— begin Information shown —
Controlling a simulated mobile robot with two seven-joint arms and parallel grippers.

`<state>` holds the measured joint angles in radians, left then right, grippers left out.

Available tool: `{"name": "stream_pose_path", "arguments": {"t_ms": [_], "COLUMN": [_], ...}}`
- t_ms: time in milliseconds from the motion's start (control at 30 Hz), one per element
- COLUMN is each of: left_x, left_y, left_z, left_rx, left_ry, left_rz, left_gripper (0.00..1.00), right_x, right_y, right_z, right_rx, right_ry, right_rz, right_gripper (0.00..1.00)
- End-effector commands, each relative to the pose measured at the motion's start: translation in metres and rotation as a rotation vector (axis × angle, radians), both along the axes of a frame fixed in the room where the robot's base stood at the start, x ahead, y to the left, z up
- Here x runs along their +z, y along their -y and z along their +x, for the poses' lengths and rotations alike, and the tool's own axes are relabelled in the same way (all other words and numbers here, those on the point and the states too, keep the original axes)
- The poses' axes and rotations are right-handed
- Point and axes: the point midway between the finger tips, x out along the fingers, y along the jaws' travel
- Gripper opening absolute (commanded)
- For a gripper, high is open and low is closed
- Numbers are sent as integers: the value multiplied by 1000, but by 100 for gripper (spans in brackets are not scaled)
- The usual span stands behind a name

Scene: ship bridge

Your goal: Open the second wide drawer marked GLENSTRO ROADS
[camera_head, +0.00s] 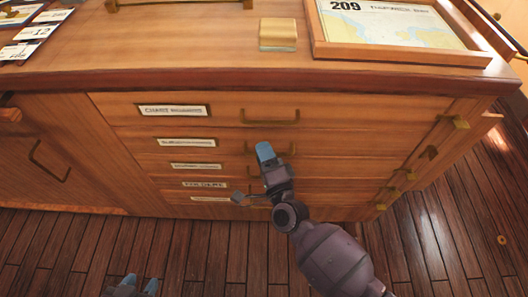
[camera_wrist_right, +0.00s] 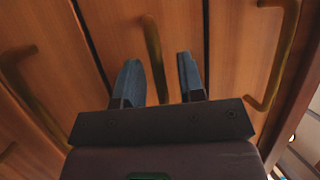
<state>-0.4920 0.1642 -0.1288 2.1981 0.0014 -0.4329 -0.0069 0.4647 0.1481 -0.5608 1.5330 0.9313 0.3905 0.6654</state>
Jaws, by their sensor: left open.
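The wooden chest holds a stack of wide drawers with pale label plates. The second drawer (camera_head: 225,145) from the top is shut; its label (camera_head: 186,142) is too blurred to read. Its brass bar handle (camera_head: 288,149) is partly hidden behind my right gripper (camera_head: 262,170). In the right wrist view the blue-tipped fingers of my right gripper (camera_wrist_right: 160,78) are apart, with a brass handle (camera_wrist_right: 151,45) showing between them; I cannot tell whether they touch it. My left gripper (camera_head: 138,286) is open and empty at the bottom edge, low over the floor, away from the drawers.
The top drawer (camera_head: 220,110) above is shut, with its own handle (camera_head: 270,117). More shut drawers lie below. A framed chart (camera_head: 400,25) and a small wooden block (camera_head: 278,35) are on the chest top. A cupboard door (camera_head: 50,150) is at left. Plank floor (camera_head: 60,245) in front is clear.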

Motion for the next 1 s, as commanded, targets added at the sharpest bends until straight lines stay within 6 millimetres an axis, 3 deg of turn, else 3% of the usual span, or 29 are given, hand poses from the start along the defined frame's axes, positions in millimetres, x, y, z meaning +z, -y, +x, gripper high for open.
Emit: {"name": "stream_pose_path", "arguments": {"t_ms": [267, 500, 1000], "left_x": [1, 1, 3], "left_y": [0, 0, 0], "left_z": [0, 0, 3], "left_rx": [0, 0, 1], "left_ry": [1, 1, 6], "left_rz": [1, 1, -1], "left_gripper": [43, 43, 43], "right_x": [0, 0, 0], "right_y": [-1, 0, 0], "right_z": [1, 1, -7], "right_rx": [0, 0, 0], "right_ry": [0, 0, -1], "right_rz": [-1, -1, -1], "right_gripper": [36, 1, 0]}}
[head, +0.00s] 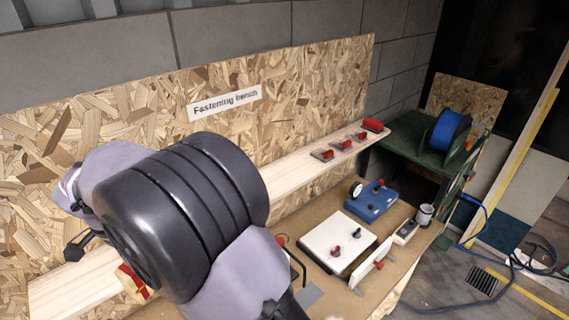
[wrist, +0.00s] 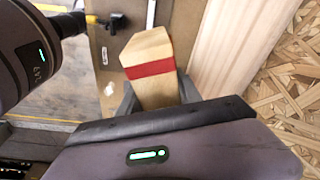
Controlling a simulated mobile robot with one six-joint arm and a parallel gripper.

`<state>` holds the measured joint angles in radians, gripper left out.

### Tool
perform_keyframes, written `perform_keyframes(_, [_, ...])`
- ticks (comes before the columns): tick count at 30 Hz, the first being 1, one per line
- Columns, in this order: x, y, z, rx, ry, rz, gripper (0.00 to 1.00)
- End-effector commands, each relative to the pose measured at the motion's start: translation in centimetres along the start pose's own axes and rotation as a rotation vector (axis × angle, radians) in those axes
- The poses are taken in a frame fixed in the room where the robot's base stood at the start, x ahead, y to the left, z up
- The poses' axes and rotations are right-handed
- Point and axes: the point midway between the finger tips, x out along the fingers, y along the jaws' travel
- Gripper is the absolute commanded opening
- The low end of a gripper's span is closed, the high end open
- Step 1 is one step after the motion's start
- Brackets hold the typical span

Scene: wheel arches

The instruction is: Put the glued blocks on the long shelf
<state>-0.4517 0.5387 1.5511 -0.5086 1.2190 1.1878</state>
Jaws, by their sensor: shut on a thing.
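A pale wooden block with a red band (wrist: 152,60) is held in my gripper (wrist: 158,98) in the wrist view; the dark fingers are on either side of its near end. In the head view a piece of this red and wooden block (head: 135,281) shows below my arm, which hides the gripper. The long shelf (head: 290,172) is a pale plank along the chipboard back panel. It also shows in the wrist view (wrist: 228,40), to the right of the block, with a gap between them in the picture. Several small red-topped pieces (head: 347,143) stand at its far right end.
Below the shelf, the bench top (head: 395,262) carries a white panel with knobs (head: 325,240), a blue box (head: 378,205) and a grey cup (head: 424,214). A green stand with a blue spool (head: 450,130) is at the right. The shelf's middle looks clear.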

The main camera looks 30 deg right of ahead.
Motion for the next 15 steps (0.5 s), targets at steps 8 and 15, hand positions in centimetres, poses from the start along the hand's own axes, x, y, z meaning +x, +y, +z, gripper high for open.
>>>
— end Information shown —
_Given problem_
Reproduce every record word for word. The copy must contain no pictures.

_Exercise answer_
Controlling a simulated mobile robot with two seven-joint arms and parallel grippers.

`<state>` holds the measured joint angles in radians, left then right, grippers left out.

Available tool: `{"name": "stream_pose_path", "arguments": {"t_ms": [_], "COLUMN": [_], ...}}`
- t_ms: time in milliseconds from the motion's start (control at 30 Hz), one per element
- COLUMN is each of: left_x, left_y, left_z, left_rx, left_ry, left_rz, left_gripper (0.00..1.00), right_x, right_y, right_z, right_rx, right_ry, right_rz, right_gripper (0.00..1.00)
- End-effector commands, each relative to the pose measured at the motion's start: translation in metres and rotation as a rotation vector (axis × angle, radians), both along the axes of a frame fixed in the room where the robot's base stood at the start, x ahead, y to the left, z up
- Here x runs along their +z, y along their -y and z along their +x, for the poses' lengths and rotations alike, and the tool's own axes are relabelled in the same way (all other words and numbers here, those on the point and the states too, keep the original axes)
- The poses' axes and rotations are right-handed
- Point and axes: the point midway between the finger tips, x out along the fingers, y along the jaws' travel
- Gripper opening absolute (commanded)
- For a gripper, high is open and low is closed
- Numbers are sent as integers: the value multiplied by 1000, but by 100 for gripper (spans in brackets are not scaled)
- The usual span stands behind a name

Scene: ship bridge

Your goal: Open the second wide drawer marked GLENSTRO ROADS
[camera_head, +0.00s] 
[camera_wrist_right, +0.00s] 
<state>-0.4920 0.1642 -0.1288 2.1981 0.0014 -0.4329 -0.0069 0.4647 0.1481 -0.5608 1.5330 0.9313 0.3905 0.6654</state>
Jaws, by their sensor: left open.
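The wooden chest holds a stack of wide drawers with pale label plates. The second drawer (camera_head: 225,145) from the top is shut; its label (camera_head: 186,142) is too blurred to read. Its brass bar handle (camera_head: 288,149) is partly hidden behind my right gripper (camera_head: 262,170). In the right wrist view the blue-tipped fingers of my right gripper (camera_wrist_right: 160,78) are apart, with a brass handle (camera_wrist_right: 151,45) showing between them; I cannot tell whether they touch it. My left gripper (camera_head: 138,286) is open and empty at the bottom edge, low over the floor, away from the drawers.
The top drawer (camera_head: 220,110) above is shut, with its own handle (camera_head: 270,117). More shut drawers lie below. A framed chart (camera_head: 400,25) and a small wooden block (camera_head: 278,35) are on the chest top. A cupboard door (camera_head: 50,150) is at left. Plank floor (camera_head: 60,245) in front is clear.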

Motion for the next 1 s, as commanded, targets added at the sharpest bends until straight lines stay within 6 millimetres an axis, 3 deg of turn, else 3% of the usual span, or 29 are given, hand poses from the start along the defined frame's axes, positions in millimetres, x, y, z meaning +z, -y, +x, gripper high for open.
Emit: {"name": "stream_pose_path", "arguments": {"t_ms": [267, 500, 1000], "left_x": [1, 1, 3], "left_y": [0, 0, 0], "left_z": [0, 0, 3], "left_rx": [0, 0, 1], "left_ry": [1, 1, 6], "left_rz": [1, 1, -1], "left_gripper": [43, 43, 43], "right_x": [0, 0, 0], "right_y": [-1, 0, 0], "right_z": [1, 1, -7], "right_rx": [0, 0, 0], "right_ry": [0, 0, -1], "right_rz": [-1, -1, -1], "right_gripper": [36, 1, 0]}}
[head, +0.00s] 
[wrist, +0.00s] 
Controlling a simulated mobile robot with one six-joint arm and a parallel gripper.

`<state>` holds the measured joint angles in radians, gripper left out.

### Tool
perform_keyframes, written `perform_keyframes(_, [_, ...])`
- ticks (comes before the columns): tick count at 30 Hz, the first being 1, one per line
- Columns, in this order: x, y, z, rx, ry, rz, gripper (0.00 to 1.00)
- End-effector commands, each relative to the pose measured at the motion's start: translation in centimetres along the start pose's own axes and rotation as a rotation vector (axis × angle, radians) in those axes
- The poses are taken in a frame fixed in the room where the robot's base stood at the start, x ahead, y to the left, z up
- The poses' axes and rotations are right-handed
- Point and axes: the point midway between the finger tips, x out along the fingers, y along the jaws' travel
- Gripper is the absolute commanded opening
- The low end of a gripper's span is closed, the high end open
- Step 1 is one step after the motion's start
- Brackets hold the typical span

Scene: wheel arches

The instruction is: Put the glued blocks on the long shelf
<state>-0.4517 0.5387 1.5511 -0.5086 1.2190 1.1878</state>
Jaws, by their sensor: shut on a thing.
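A pale wooden block with a red band (wrist: 152,60) is held in my gripper (wrist: 158,98) in the wrist view; the dark fingers are on either side of its near end. In the head view a piece of this red and wooden block (head: 135,281) shows below my arm, which hides the gripper. The long shelf (head: 290,172) is a pale plank along the chipboard back panel. It also shows in the wrist view (wrist: 228,40), to the right of the block, with a gap between them in the picture. Several small red-topped pieces (head: 347,143) stand at its far right end.
Below the shelf, the bench top (head: 395,262) carries a white panel with knobs (head: 325,240), a blue box (head: 378,205) and a grey cup (head: 424,214). A green stand with a blue spool (head: 450,130) is at the right. The shelf's middle looks clear.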

The main camera looks 30 deg right of ahead.
Motion for the next 15 steps (0.5 s), targets at steps 8 and 15, hand positions in centimetres, poses from the start along the hand's own axes, x, y, z meaning +x, +y, +z, gripper high for open.
>>>

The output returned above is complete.